Now, before I get grief from the Vatican or the Vauxhall owners fan club, you need to understand why driving would elicit such a powerful response if you come from a working class town like mine. I’m from Skelmersdale, or Skem as it’s affectionately known, and if you don’t have a driving licence you’re pretty much dependent on those that do. From the late 1960s onwards the Skelmersdale Development Corporation transformed this stone and slate town once dependent on agriculture and mining, into a new town of steel and concrete dependent on manufacturing and the motorcar. Even though Skem’s population grew exponentially, with many working class families like mine relocating from inner city Liverpool, the town’s railway line lost during the Beeching Axe was never reinstated. Instead, Skem would be served by motorways, roads and plenty of roundabouts.

You’re probably asking yourself why I’m banging on about driving when this is supposed to be an article about working class communities and museums, I’m getting to that. You see, if you’re a Skemmer, your exposure to museums is dependent on your ability to reach them. It must’ve slipped the minds of the town’s 20th century utopian developers, they built an excellent library but no museum. I guess they assumed that Skemmers would hop in their cars and dart down the motorway to the nearest city centre, in our case Liverpool, for all their museumy needs.
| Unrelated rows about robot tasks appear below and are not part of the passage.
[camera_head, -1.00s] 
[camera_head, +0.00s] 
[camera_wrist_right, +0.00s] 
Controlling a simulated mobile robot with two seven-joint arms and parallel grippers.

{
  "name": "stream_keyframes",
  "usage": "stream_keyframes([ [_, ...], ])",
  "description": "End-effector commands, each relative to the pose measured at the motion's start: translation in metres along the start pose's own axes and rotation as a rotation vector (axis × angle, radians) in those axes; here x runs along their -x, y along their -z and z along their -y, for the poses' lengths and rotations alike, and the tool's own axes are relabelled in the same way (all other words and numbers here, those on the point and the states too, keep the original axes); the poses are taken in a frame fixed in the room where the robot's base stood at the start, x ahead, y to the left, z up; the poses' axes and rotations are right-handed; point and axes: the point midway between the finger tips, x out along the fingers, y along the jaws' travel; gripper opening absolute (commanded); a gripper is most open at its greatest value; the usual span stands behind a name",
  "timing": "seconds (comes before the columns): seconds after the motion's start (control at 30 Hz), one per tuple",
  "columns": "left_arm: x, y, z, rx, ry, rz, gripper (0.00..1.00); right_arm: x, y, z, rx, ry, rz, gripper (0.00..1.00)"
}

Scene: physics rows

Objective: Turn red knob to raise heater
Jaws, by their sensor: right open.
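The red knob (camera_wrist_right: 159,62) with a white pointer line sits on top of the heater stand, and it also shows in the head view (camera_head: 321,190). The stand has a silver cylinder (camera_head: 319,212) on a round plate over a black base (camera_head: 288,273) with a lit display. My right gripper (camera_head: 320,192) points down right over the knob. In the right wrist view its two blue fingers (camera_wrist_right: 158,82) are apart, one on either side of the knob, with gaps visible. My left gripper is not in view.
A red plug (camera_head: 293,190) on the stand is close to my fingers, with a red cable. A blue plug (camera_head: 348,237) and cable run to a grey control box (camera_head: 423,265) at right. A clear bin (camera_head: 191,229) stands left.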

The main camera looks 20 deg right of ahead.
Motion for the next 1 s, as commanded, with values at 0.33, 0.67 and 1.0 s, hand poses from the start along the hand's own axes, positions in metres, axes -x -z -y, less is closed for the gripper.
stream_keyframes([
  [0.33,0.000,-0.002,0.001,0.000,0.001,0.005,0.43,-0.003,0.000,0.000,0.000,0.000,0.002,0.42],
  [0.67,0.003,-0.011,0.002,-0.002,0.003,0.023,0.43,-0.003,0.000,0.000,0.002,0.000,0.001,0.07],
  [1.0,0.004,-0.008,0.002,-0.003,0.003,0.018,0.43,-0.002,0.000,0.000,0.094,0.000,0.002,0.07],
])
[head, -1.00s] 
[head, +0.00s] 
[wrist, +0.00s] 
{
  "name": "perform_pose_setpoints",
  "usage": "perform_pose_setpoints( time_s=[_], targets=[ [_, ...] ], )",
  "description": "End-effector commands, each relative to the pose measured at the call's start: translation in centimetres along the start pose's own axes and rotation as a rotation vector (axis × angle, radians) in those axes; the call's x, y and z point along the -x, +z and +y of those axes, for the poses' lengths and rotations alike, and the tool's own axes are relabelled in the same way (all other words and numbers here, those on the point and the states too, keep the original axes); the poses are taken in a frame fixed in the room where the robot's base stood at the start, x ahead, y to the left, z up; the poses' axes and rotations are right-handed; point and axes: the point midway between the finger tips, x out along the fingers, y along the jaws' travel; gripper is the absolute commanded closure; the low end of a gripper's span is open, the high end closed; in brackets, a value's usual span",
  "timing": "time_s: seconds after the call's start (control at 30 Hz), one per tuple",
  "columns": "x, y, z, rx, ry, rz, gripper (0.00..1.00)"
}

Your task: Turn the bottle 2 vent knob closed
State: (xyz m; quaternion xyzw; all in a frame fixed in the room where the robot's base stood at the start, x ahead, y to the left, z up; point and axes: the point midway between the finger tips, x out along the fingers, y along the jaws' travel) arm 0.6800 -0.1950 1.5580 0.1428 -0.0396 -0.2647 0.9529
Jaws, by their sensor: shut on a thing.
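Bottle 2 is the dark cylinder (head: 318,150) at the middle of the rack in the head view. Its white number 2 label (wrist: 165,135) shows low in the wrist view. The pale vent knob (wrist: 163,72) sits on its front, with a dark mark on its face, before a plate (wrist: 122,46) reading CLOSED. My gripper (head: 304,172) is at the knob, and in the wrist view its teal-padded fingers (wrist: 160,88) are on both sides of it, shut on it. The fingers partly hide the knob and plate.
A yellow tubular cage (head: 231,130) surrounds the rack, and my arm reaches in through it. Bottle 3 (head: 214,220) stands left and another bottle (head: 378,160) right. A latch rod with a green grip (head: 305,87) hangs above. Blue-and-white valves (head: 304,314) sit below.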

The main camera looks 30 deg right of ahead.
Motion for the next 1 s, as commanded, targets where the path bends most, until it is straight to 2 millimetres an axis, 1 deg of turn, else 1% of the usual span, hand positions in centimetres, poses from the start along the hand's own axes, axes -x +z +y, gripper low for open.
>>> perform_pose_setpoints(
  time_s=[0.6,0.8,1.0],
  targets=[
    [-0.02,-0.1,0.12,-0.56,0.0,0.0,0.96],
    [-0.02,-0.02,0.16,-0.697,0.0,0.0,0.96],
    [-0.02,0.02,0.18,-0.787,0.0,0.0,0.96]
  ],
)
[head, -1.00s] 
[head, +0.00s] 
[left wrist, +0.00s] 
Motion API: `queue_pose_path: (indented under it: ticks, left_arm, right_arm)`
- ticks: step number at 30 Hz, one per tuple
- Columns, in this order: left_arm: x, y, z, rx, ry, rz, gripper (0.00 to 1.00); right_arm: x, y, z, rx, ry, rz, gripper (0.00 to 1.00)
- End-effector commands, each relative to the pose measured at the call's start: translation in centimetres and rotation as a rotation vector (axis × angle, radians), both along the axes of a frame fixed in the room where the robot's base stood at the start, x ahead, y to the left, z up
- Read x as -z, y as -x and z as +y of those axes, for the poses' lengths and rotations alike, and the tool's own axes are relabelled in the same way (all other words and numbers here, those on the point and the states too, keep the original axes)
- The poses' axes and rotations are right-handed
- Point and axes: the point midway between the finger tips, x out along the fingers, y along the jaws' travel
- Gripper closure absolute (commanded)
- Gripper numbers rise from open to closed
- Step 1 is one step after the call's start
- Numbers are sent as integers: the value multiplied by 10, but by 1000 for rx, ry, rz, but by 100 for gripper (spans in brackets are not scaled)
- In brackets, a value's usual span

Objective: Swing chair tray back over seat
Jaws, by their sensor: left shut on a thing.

You could also make this journey without a car, but it generally involved catching a bus to Ormskirk and the train from there to Liverpool, and repeat this on return. Once there, you could marvel at oil paintings, classical sculptures, but not the history of our town. It appeared as if arts, culture and heritage took place in metropolitan museums but not in new town neighbourhoods.

It shouldn’t come as any surprise then that when I told the careers advisor at the age of 16 that I wanted to be an archaeologist, he was about as convinced as my driving test examiners would be. I’d become fascinated with archaeology as a result of visiting innumerable historic sites during our family trailer tent summer holidays to Wales and Cornwall, combined with the odd weekend jaunt to Liverpool’s museums, and of course plenty of Time Team. Unbeknown to me at this point, my own hometown was equally as inspirational with a history and heritage stretching back to medieval times. It was only a couple of years later whilst studying A-level medieval history at sixth form college in the neighbouring town of Orrell, that it was revealed to me that Skem was listed in the Doomsday Book and the town’s name was Old Norse in origin. Suddenly The Viking pub made more sense. And it was only a couple of years ago that I discovered, courtesy of the Glassball project ILLUME, that from 1966-1976 Skem had a resident artist, Mike Cumiskey. You can find Cumiskey’s brutalist concrete reliefs lining the walls of the Railway Road subway, or subbies as we call them.

NEW TOWN RECLAMATION : Skelmersdale. This is one of Mike Cumiskey’s concrete wall reliefs, it was reclaimed by artist André Stitt, artists from Glasball and local residents in 2018 as part of the ILLUME project. Image courtesy of Glassball.

You’d be forgiven for believing this article is about what working class towns like Skem lack, but you’d be wrong. Skem may not have a museum but that doesn’t mean it’s devoid of arts, culture and heritage, far from it. Then there’s the townspeople themselves, Skemmers have character, creativity and curiosity in abundance, enough to fill the biggest museum several times over. This is reflected in projects like ILLUME and Skem, I Love You, and the work of the Skelmersdale Heritage Society. However, the notion that inner city museums are the epicentre of arts, culture and heritage, and should draw in working class communities from beyond their postcode, is an ingrained and persuasive one. As the UK emerges from lockdown there needs to be a serious revision of the dominance of the motorcar, metropolitanism and museums in determining which arts, culture and heritage is valued and how it’s accessed. The solution isn’t building more local museums, but it’s about ensuring museums redeploy their resources to support place making and doorstep arts, culture and heritage.